A lead is the second stage in the customer’s cycle. It is the extra interest a person shows in your business – Fill a form on your website but not particularly identify any pain points.
3. Marketing qualified Lead (MQL)
MQL is the next stage of the cycle. It is when a prospect shows great interest in your company by their engagement rate and the number of visits to your site – click on your ads, download gated content, and fill in their information on your website.
4. Sales Qualified Lead (SQL)
SQL is the defining stage where a lead shows their intent to make a purchase – fill in their contact detail (Phone number or email) to be contacted by your sales reps. SQLs are categorized as potential customers with a clear intent to buy.
Opportunity is the stage before the leads become customers. At this stage, the sales reps have contacted the leads and have gotten all the necessary information – pain points to sell the business solutions to them.
With this information, sales reps can determine which product or service will most likely solve the lead’s problem (Sales strategy) and go for this.
A customer is the last and most rewarding stage in the customer lifecycle.
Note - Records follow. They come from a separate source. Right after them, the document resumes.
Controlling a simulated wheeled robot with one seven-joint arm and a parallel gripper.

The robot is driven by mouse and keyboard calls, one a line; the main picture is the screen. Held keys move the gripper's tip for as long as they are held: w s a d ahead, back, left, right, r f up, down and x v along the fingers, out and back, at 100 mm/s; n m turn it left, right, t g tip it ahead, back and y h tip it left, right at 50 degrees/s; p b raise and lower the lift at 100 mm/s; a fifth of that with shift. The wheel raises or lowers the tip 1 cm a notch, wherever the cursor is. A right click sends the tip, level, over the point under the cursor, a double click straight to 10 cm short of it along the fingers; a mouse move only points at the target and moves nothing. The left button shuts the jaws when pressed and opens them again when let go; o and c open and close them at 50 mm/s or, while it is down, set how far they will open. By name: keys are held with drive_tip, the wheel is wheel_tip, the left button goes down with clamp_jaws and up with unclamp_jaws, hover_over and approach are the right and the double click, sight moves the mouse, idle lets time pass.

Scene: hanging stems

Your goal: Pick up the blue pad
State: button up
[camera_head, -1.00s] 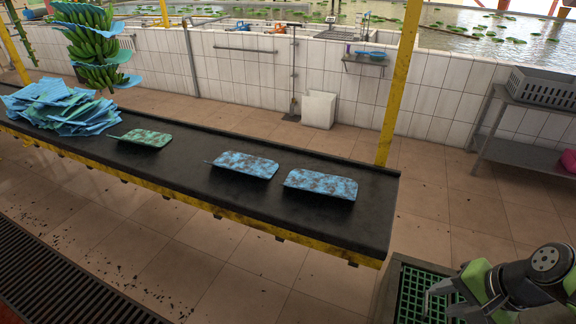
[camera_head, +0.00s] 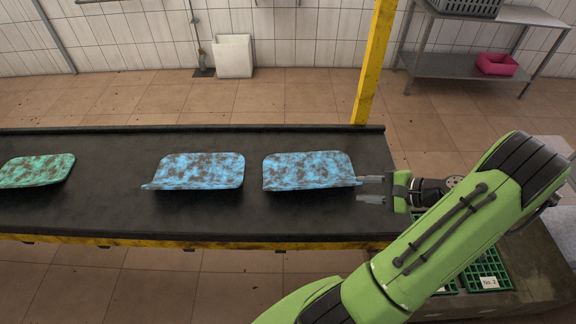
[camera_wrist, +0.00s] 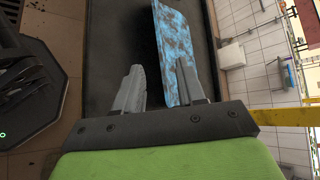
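Two mottled blue pads lie on the dark belt in the head view, a right one (camera_head: 308,170) and a middle one (camera_head: 200,171). My gripper (camera_head: 360,189) is open at the right end of the right pad. Its upper finger is close to the pad's right edge; its lower finger lies nearer the belt's front. In the wrist view, a blue pad (camera_wrist: 177,40) runs up from beside the right finger of my gripper (camera_wrist: 158,70), and the left finger stands apart from it. I cannot tell whether a finger touches the pad.
A mottled green pad (camera_head: 36,170) lies on the belt (camera_head: 110,210) at the left. A yellow post (camera_head: 374,65) rises behind the belt's right end. Green crates (camera_head: 484,268), one labelled, stand at the lower right, partly behind my arm. A metal table (camera_head: 455,66) stands behind.

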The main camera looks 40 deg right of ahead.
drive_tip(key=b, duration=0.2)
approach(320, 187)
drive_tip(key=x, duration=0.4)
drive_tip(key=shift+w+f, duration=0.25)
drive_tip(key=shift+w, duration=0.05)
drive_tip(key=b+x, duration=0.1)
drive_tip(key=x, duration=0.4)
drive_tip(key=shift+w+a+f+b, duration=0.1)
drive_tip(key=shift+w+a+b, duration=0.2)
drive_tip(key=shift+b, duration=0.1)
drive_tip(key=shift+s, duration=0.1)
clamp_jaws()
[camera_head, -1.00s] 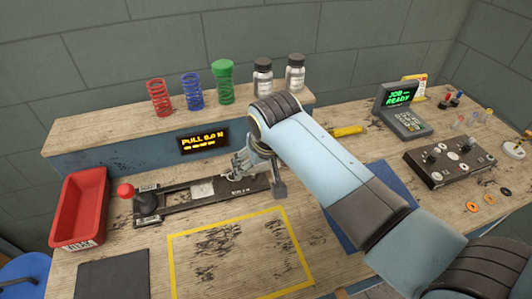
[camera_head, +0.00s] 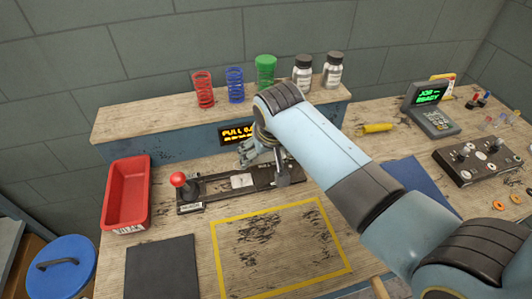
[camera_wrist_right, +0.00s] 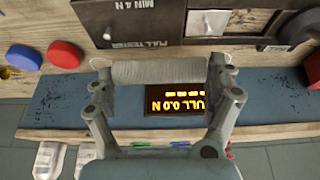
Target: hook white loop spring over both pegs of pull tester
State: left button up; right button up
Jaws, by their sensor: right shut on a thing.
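My right gripper (camera_head: 260,156) is above the pull tester (camera_head: 215,188), at the back edge of its dark rail and in front of the PULL display (camera_head: 237,134). In the right wrist view my right gripper (camera_wrist_right: 160,78) is shut on the white loop spring (camera_wrist_right: 160,72), which lies crosswise between the fingers with a thin loop showing at each end. The pull tester (camera_wrist_right: 150,22) appears beyond the spring there, its lettering upside down. The spring looks apart from the tester. My left gripper is not in view.
A red bin (camera_head: 127,195) stands to the left. A shelf (camera_head: 160,122) behind bears coloured springs and bottles. The yellow-framed area (camera_head: 280,245) in front is clear.

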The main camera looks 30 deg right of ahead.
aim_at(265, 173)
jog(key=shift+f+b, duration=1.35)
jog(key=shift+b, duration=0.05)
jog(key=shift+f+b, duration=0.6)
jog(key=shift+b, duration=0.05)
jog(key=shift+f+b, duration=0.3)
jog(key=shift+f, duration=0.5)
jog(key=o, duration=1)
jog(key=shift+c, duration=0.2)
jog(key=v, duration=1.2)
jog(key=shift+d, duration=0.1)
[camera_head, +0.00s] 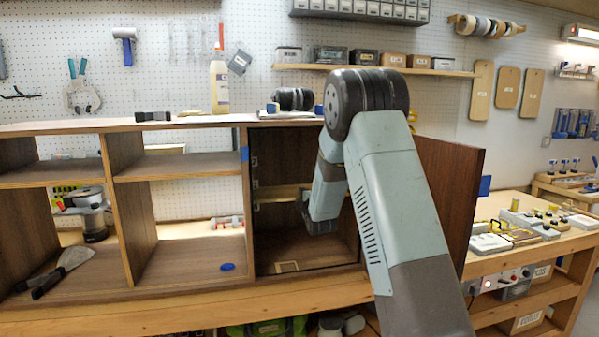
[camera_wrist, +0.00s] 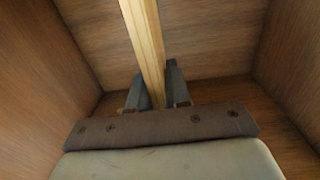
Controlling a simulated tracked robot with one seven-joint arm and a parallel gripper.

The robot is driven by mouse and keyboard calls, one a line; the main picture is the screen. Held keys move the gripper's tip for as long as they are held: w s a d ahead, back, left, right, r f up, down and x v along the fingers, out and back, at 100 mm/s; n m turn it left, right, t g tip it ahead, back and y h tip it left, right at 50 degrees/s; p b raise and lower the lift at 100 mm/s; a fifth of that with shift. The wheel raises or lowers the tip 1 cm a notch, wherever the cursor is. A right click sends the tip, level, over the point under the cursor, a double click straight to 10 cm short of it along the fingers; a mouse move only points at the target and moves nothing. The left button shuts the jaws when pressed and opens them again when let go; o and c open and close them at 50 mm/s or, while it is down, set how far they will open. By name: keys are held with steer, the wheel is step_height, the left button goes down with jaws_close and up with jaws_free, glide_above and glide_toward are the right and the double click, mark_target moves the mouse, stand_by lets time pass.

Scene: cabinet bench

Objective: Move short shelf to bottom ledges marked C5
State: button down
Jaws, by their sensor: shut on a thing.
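The short shelf (camera_head: 283,193) is a light wood board inside the right compartment of the cabinet (camera_head: 205,255), about halfway up. My gripper (camera_wrist: 153,92) is shut on the shelf, which shows edge-on as a pale strip (camera_wrist: 143,40) between the two fingers in the wrist view. In the head view my arm reaches into the compartment and hides the shelf's right part. Small pale labels mark the compartment's left wall, too small to read. I cannot tell whether the shelf touches any ledge.
The cabinet door (camera_head: 450,190) stands open at the right of my arm. A blue disc (camera_head: 227,267) lies in the middle compartment.

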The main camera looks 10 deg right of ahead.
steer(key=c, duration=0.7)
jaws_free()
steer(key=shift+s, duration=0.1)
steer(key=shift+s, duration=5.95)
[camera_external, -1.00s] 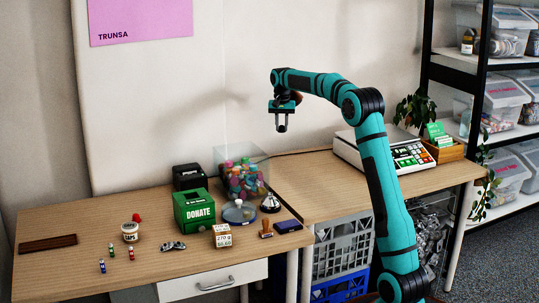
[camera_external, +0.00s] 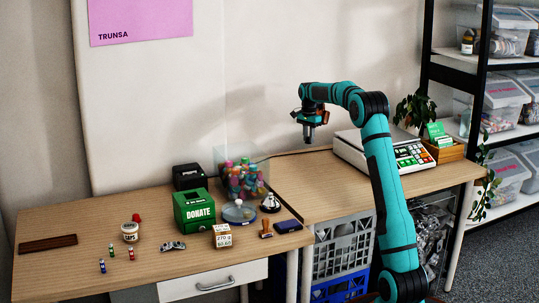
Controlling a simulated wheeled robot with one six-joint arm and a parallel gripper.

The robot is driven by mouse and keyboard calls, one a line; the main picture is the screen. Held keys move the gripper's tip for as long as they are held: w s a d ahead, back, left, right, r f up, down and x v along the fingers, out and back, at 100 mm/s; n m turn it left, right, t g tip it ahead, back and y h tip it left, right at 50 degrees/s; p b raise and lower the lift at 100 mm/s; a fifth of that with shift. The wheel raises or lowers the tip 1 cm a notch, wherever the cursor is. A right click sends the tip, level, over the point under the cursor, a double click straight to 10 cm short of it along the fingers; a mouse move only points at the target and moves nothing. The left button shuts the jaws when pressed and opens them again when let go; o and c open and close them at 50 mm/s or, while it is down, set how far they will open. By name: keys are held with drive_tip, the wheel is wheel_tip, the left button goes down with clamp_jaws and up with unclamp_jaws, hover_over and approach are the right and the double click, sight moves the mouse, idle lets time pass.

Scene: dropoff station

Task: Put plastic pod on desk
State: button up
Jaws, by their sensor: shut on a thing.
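My gripper (camera_external: 309,138) points down above the right-hand wooden desk (camera_external: 335,185), near its back left part. It is shut on a thing too small and dark to make out, which I take to be the plastic pod. There is clear air between the gripper and the desk top. The desk joins a second, left-hand wooden desk (camera_external: 75,265).
A clear bin of colourful pieces (camera_external: 243,181), a green donation box (camera_external: 194,211) and a bell (camera_external: 270,203) stand left of the gripper. The right desk's middle is clear.

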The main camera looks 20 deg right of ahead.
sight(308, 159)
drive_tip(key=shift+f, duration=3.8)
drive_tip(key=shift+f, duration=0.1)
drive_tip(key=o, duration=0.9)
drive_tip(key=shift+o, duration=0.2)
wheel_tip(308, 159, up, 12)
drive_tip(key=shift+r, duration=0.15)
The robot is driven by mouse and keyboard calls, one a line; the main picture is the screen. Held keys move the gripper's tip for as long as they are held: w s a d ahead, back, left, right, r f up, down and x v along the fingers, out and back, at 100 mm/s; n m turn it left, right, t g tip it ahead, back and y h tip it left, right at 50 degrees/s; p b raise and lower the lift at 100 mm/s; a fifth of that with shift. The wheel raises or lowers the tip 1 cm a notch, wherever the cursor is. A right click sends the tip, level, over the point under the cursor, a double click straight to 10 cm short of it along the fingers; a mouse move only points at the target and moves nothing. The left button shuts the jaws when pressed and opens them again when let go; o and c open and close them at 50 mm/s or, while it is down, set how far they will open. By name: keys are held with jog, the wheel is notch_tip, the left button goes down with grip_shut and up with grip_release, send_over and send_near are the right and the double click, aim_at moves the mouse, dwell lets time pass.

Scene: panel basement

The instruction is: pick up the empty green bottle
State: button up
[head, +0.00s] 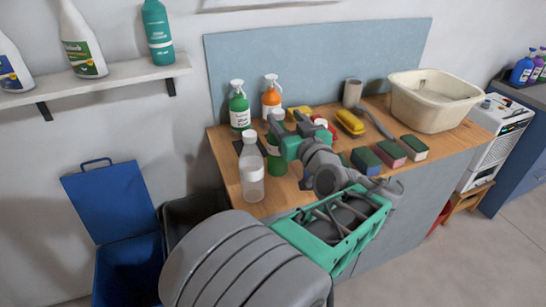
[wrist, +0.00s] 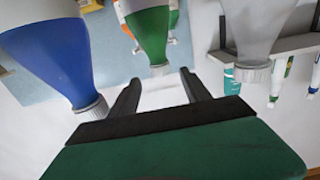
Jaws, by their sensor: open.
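The green bottle (wrist: 151,32) has a pale cap and a white label; in the wrist view it hangs cap-down in the upside-down picture, in the middle. In the head view its green body (head: 277,160) stands on the wooden counter, partly hidden by my gripper. My gripper (head: 284,125) is open and empty. In the wrist view my fingertips (wrist: 161,77) are spread, with the bottle's cap just ahead of the gap between them. I cannot tell the exact distance.
A clear bottle (head: 251,172) stands close to the left of the green one. A blue bottle (wrist: 52,55) flanks it in the wrist view. Behind stand green (head: 239,110) and orange (head: 271,99) spray bottles.

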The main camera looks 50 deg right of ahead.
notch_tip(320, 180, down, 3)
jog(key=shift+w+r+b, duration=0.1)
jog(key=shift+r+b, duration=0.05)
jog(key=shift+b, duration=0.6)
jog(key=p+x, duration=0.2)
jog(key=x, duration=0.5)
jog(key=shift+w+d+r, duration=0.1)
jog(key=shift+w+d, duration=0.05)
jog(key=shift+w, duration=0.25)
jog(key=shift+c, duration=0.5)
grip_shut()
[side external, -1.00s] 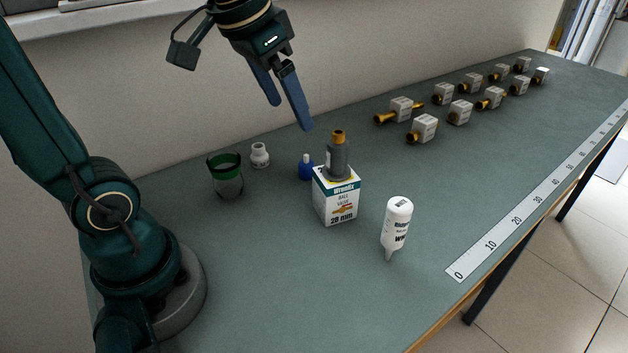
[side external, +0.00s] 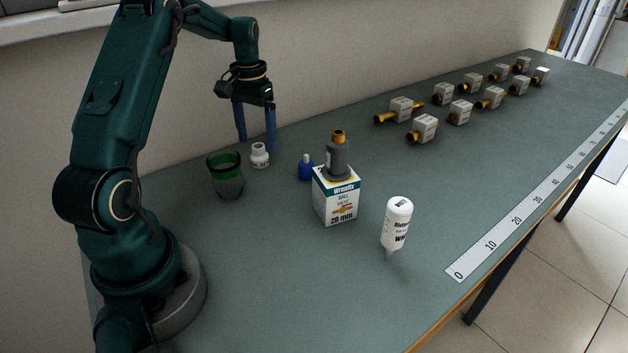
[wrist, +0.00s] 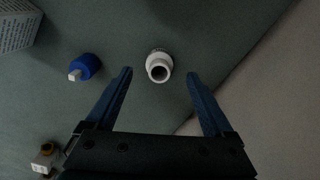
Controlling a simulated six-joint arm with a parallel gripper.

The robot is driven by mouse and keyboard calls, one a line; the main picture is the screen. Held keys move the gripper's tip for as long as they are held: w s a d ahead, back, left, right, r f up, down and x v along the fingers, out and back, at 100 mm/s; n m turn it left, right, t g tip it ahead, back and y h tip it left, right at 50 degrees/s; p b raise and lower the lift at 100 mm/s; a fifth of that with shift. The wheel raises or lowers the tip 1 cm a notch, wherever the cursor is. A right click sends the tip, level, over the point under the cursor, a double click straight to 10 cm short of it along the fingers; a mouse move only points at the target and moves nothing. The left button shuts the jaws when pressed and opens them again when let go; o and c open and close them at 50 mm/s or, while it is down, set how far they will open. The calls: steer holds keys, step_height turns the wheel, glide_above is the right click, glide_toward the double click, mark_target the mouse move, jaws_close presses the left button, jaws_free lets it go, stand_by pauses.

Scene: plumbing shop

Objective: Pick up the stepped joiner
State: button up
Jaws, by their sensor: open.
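The stepped joiner, a small white fitting with a narrower top and a wider base, stands upright on the bench (side external: 260,156). In the wrist view its round open end (wrist: 158,67) faces the camera, between the fingertips. My gripper (side external: 256,145) points down with its two blue fingers spread, over the joiner. In the wrist view my gripper (wrist: 159,73) has a gap on both sides of the joiner, and nothing is held. I cannot tell exactly how far the tips are above the bench.
A blue-capped piece (side external: 306,168) and a ball valve box (side external: 337,204) with a grey fitting (side external: 338,158) on top are right. A white bottle (side external: 396,224) stands nearer. The wall is close behind.

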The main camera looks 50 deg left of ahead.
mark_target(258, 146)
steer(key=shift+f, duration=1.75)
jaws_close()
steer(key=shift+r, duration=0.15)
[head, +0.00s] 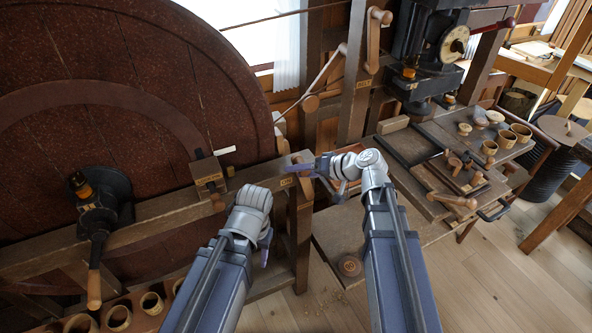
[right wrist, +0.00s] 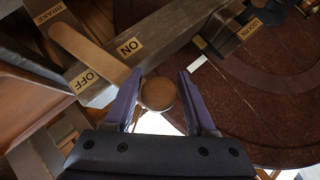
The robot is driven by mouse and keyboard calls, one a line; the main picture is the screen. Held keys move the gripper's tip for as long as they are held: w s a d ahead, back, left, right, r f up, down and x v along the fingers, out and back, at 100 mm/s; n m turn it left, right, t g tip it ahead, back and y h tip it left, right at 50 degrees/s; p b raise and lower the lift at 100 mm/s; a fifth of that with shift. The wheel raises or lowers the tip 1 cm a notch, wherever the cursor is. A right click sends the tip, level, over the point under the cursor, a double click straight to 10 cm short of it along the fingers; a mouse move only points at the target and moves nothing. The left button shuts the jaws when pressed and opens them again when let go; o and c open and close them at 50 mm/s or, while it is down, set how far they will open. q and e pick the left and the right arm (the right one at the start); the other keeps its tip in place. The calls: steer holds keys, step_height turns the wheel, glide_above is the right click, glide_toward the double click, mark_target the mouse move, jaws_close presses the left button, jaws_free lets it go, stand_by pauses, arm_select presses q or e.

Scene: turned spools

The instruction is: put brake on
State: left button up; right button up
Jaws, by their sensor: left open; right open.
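The wooden brake lever (right wrist: 92,50) shows in the right wrist view. Its arm crosses a dark beam between an ON label (right wrist: 129,47) and an OFF label (right wrist: 86,80). Its round knob (right wrist: 158,93) lies between the two purple fingers of my right gripper (right wrist: 158,88), which is open around it; I see no clear grip on it. In the head view my right gripper (head: 312,178) is at the end of the beam, and the lever is mostly hidden there. My left gripper (head: 266,246) is open and empty, low in front of the beam.
The big dark red wheel (head: 140,60) fills the left behind the wooden beam (head: 150,225). A wooden-handled crank (head: 95,285) hangs at the left. A bench (head: 405,148) with small turned pieces stands at the right. The floor (head: 500,270) at the lower right is clear.

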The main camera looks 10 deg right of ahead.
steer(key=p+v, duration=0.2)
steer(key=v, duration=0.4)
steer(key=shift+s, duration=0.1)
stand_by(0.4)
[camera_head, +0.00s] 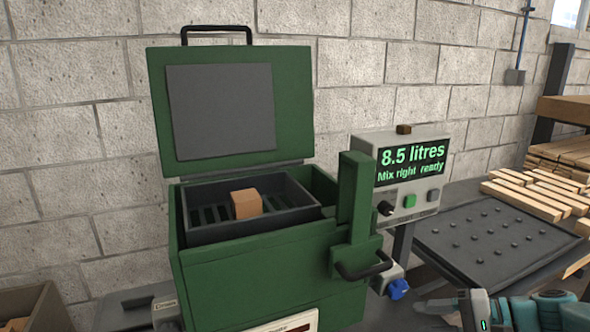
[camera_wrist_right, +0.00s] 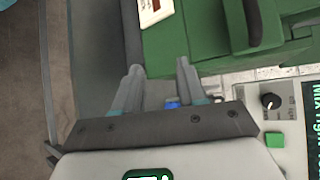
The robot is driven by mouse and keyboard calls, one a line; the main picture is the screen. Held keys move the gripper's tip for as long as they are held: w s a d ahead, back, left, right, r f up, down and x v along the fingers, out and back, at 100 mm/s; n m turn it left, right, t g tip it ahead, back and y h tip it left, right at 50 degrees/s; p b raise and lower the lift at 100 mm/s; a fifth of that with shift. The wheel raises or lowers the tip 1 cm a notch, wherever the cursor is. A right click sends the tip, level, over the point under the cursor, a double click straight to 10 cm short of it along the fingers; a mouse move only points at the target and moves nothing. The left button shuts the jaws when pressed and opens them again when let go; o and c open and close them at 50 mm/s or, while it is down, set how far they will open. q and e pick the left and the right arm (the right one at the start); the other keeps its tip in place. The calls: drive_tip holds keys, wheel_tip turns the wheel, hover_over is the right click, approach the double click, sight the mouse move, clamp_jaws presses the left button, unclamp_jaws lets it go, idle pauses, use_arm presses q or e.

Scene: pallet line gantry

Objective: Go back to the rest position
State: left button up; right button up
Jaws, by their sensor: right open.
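My right gripper (camera_head: 436,308) is in the lower right of the head view, pointing left, low in front of the bench and to the right of the green machine (camera_head: 265,275). In the right wrist view its two fingers (camera_wrist_right: 160,72) stand apart with nothing held between them. The green machine also shows beyond the fingertips there (camera_wrist_right: 200,35). My left gripper is in neither view.
The green machine's lid (camera_head: 222,100) stands open; a brown block (camera_head: 246,204) sits in its dark tray (camera_head: 204,233). A display box (camera_head: 427,150) reads "8.5 litres, Mix right ready". A blue connector (camera_head: 398,288) is near my gripper. A dark studded plate (camera_head: 497,262) and wooden slats (camera_head: 521,200) lie right.

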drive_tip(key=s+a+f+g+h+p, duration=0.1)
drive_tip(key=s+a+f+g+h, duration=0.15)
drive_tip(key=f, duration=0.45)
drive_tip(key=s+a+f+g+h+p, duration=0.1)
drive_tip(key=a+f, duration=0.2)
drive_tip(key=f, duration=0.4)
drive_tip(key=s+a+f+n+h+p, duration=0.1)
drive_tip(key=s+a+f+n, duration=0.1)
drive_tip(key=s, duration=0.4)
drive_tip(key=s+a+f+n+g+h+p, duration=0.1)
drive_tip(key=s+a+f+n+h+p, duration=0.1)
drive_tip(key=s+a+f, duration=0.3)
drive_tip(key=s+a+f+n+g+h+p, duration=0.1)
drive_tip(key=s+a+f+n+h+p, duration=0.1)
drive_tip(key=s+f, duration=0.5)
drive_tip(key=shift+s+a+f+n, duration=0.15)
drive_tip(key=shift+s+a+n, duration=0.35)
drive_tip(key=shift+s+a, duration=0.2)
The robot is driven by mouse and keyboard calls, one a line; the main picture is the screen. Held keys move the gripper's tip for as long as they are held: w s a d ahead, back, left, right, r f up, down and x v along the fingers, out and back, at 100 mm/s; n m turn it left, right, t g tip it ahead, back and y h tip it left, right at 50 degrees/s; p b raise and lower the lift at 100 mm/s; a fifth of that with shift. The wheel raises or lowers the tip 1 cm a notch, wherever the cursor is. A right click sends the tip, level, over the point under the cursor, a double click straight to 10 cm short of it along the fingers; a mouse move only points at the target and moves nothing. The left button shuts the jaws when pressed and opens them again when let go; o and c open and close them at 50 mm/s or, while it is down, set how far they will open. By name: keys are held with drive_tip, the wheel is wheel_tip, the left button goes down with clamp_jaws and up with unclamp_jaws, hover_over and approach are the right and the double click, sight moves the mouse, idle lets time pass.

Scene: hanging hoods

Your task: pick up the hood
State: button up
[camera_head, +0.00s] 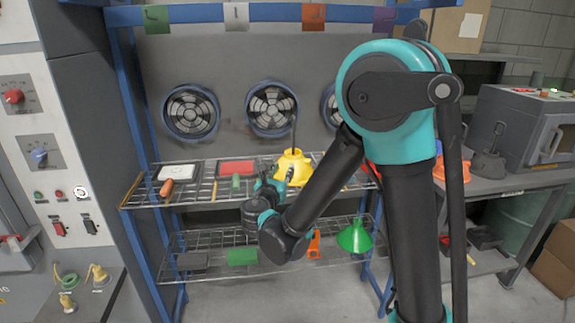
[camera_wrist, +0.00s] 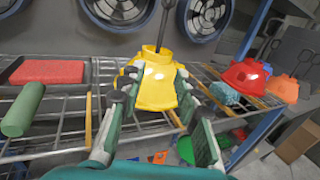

Here, with inbound sales strategies, the sales reps have already made sales from the SQL and turned them to customers.
Importance of MQLs and SQLs to sales and marketing teams.
The sales and marketing teams are the powerhouse of sales and revenue generation of every organization.
For these two teams to maximize their sales and marketing efforts to get the best results, they need to improve their lead generation and qualification process to generate customers and build their customer base.
MQls will help marketing teams understand what content and strategy will help the leads become SQLs, while SQLs are the sales teams’ best bet to convert promising leads to paying customers.